#### WHAT YOU HAVE TO DO
Skip all pictures. Write out the data below from its first line through the line that contains "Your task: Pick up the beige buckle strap".

#### SUPPLIED MATERIAL

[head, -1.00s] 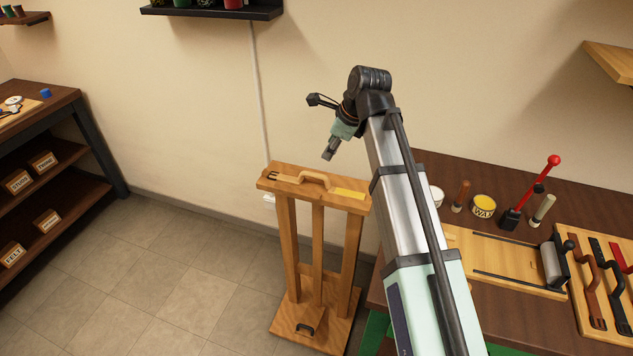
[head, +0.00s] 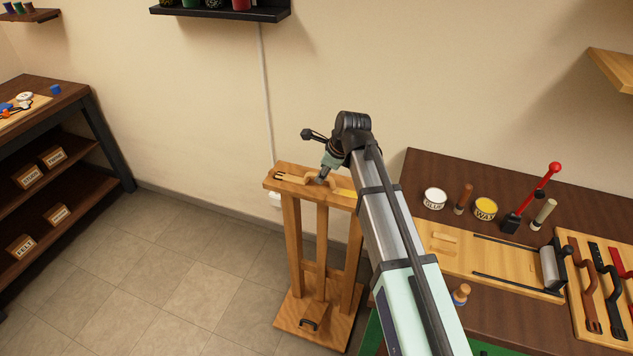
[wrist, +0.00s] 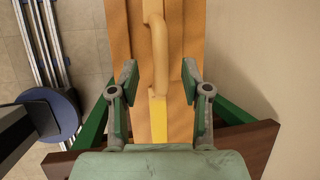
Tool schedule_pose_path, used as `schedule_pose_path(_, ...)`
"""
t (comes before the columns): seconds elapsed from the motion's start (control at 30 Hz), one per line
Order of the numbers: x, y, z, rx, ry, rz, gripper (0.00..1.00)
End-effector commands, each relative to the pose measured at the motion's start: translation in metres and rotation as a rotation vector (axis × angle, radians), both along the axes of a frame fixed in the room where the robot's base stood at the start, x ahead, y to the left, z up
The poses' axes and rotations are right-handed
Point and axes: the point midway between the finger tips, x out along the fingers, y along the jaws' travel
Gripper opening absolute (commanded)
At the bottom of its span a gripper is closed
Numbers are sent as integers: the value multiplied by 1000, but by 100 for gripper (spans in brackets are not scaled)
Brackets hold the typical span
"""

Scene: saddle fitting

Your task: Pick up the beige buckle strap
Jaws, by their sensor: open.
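The beige buckle strap (head: 299,181) lies along the top of the wooden stand, its dark buckle toward the left end and an arched part in the middle. In the wrist view the strap (wrist: 159,48) runs from the top edge down to between the fingers. My gripper (head: 321,181) is at the arched part, over the stand's top. In the wrist view my gripper (wrist: 160,82) is open, one finger on each side of the strap's near end, with gaps visible on both sides. The buckle is out of the wrist view.
The wooden stand (head: 323,229) has a yellow strip on its top right. The workbench (head: 419,170) at right holds a glue pot (head: 434,198), a wax tin (head: 485,209) and a board with other straps (head: 590,285). A shelf unit (head: 88,127) stands left, with clear floor between.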

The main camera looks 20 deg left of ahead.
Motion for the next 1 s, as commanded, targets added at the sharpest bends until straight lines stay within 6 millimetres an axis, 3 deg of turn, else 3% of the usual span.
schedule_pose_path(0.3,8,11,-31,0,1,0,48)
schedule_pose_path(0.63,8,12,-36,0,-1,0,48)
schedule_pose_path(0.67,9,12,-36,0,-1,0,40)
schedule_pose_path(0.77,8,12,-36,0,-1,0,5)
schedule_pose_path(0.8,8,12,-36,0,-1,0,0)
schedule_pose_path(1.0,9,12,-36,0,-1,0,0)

#### FULL OUTPUT
[head, -1.00s] 
[head, +0.00s] 
[wrist, +0.00s] 
Tool schedule_pose_path, used as `schedule_pose_path(_, ...)`
"""
t (comes before the columns): seconds elapsed from the motion's start (control at 30 Hz), one per line
Order of the numbers: x, y, z, rx, ry, rz, gripper (0.00..1.00)
End-effector commands, each relative to the pose measured at the motion's start: translation in metres and rotation as a rotation vector (axis × angle, radians), both along the axes of a frame fixed in the room where the robot's base stood at the start, x ahead, y to the left, z up
The poses' axes and rotations are right-handed
Point and axes: the point midway between the finger tips, x out along the fingers, y along the jaws' travel
Gripper opening absolute (commanded)
At the bottom of its span a gripper is closed
Numbers are sent as integers: the value multiplied by 1000, but by 100 for gripper (spans in brackets are not scaled)
Brackets hold the typical span
"""

Scene: saddle fitting

Your task: Pick up the beige buckle strap

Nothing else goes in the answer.